A fim de fazer frente à nova realidade, as empresas precisarão criar e reforçar seus departamentos de compliance e ética empresarial, criando e aprimorando códigos de conduta (escritos), canais de denúncia ou comunicação e organismos institucionais (comitês, por exemplo), uma vez que isso permitirá evitar, ou, quando menos, minimizar as consequências do reconhecimento dos atos de corrupção por parte das autoridades (conforme artigo 7º, inciso VIII). Nesse sentido, as empresas deverão, mais do que nunca, reforçar algumas proibições, tais como pagamentos indevidos a agentes do Estado. Até mesmo a singela entrega de presentes (ainda que em datas comemorativas) poderá representar um ato suspeito e gerador de eventual responsabilidade.
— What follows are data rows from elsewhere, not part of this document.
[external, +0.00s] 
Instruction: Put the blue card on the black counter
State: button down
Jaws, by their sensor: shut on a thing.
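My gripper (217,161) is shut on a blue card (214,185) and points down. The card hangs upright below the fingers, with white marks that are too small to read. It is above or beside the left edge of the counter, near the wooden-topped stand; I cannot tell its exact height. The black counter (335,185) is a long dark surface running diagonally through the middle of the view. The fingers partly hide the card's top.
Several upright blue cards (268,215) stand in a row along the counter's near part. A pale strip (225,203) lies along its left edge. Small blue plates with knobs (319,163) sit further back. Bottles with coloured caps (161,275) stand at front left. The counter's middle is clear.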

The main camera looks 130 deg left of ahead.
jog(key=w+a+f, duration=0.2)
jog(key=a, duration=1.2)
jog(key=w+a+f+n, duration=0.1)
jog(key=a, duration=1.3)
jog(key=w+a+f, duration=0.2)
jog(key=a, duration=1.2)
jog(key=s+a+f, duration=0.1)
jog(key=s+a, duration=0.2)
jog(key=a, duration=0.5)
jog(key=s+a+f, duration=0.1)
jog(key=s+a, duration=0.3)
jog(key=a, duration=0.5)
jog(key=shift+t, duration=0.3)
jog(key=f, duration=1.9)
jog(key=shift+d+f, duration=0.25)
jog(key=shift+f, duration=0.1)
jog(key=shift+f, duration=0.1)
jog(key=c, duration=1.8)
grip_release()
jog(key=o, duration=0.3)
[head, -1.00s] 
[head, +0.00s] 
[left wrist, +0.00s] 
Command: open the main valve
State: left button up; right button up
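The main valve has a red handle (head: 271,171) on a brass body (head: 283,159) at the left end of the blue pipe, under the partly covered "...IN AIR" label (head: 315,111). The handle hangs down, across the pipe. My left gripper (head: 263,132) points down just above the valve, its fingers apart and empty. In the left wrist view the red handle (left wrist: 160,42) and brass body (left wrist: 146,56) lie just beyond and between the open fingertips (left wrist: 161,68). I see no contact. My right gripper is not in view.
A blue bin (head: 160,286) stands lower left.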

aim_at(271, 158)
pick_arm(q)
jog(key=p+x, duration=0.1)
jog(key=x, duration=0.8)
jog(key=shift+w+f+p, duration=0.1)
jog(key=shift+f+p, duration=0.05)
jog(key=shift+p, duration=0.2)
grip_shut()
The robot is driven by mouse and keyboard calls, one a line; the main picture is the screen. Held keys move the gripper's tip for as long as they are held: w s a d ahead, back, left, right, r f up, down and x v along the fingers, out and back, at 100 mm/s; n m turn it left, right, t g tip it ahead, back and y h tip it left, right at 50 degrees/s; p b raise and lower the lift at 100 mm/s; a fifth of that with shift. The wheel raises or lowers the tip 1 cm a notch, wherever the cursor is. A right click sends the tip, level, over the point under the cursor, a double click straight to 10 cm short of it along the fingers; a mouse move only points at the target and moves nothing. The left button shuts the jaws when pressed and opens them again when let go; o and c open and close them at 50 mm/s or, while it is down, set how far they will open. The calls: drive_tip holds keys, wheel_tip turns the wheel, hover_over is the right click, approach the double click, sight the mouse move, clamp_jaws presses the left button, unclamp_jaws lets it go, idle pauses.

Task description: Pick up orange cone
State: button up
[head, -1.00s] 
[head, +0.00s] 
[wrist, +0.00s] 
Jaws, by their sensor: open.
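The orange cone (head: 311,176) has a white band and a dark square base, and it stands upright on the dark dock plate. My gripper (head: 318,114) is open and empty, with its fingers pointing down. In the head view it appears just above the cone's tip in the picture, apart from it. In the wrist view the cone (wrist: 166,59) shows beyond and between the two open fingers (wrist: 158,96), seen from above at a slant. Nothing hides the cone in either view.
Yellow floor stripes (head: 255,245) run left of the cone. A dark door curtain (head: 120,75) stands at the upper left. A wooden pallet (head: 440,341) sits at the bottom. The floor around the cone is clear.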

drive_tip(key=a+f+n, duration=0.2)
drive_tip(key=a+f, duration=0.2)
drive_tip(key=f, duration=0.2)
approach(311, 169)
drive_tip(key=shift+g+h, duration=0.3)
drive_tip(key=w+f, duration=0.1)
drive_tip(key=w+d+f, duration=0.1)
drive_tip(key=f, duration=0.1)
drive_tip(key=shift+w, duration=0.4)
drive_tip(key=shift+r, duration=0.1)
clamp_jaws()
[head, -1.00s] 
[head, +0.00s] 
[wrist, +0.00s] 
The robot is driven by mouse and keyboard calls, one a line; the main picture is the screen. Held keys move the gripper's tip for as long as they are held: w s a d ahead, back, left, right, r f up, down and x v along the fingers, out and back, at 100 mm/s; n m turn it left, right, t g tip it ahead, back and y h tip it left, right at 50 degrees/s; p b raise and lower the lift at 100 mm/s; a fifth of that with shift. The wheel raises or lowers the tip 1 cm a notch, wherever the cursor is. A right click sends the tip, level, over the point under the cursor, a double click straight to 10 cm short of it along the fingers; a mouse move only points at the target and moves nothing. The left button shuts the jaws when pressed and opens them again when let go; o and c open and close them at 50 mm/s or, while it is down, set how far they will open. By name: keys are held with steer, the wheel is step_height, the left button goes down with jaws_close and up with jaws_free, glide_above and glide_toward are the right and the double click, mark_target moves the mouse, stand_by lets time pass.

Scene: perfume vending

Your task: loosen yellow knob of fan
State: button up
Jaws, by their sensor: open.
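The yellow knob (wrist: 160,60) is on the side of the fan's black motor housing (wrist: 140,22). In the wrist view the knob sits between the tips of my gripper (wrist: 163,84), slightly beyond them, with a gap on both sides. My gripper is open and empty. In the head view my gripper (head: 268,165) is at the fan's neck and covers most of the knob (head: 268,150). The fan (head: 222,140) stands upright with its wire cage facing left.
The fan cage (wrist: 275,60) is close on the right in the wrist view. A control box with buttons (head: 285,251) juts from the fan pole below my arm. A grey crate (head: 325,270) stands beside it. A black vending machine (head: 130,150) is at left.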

Em razão disso, mais do que nunca convém que sejam promovidos constantes treinamentos de seus colaboradores, a fim de que o grau de conscientização aumente e sejam reduzidos os riscos da atividade, pois na hipótese de um processo, o comportamento prévio das empresas será levado em consideração.

 

Muitas são as expectativas e as dúvidas. É relevante salientar, no entanto, que, como qualquer outra lei de natureza semelhante, haverá um período de ajuste durante o qual tanto autoridades quanto entes privados procuração entender como de fato a nova lei será aplicada. Nesse contexto, a experiência estrangeira (EUA e outros países que adotam legislação semelhante) será valiosa, em termos de subsídios. Durante esse período, haverá, por certo, insegurança quanto aos rumos que a nova lei tomará, e diversos riscos existirão (tais como, por exemplo, uso político dos mecanismos de pressão). Em todos os casos, porém, não se poderá perder de vista que a Constituição Federal assegura a todos, seja em processo administrativo ou judicial, o respeito a algumas garantias, tais como a da ampla defesa e do contraditório, que, uma vez desrespeitadas, permitirão eventual busca de proteção junto ao Poder Judiciário.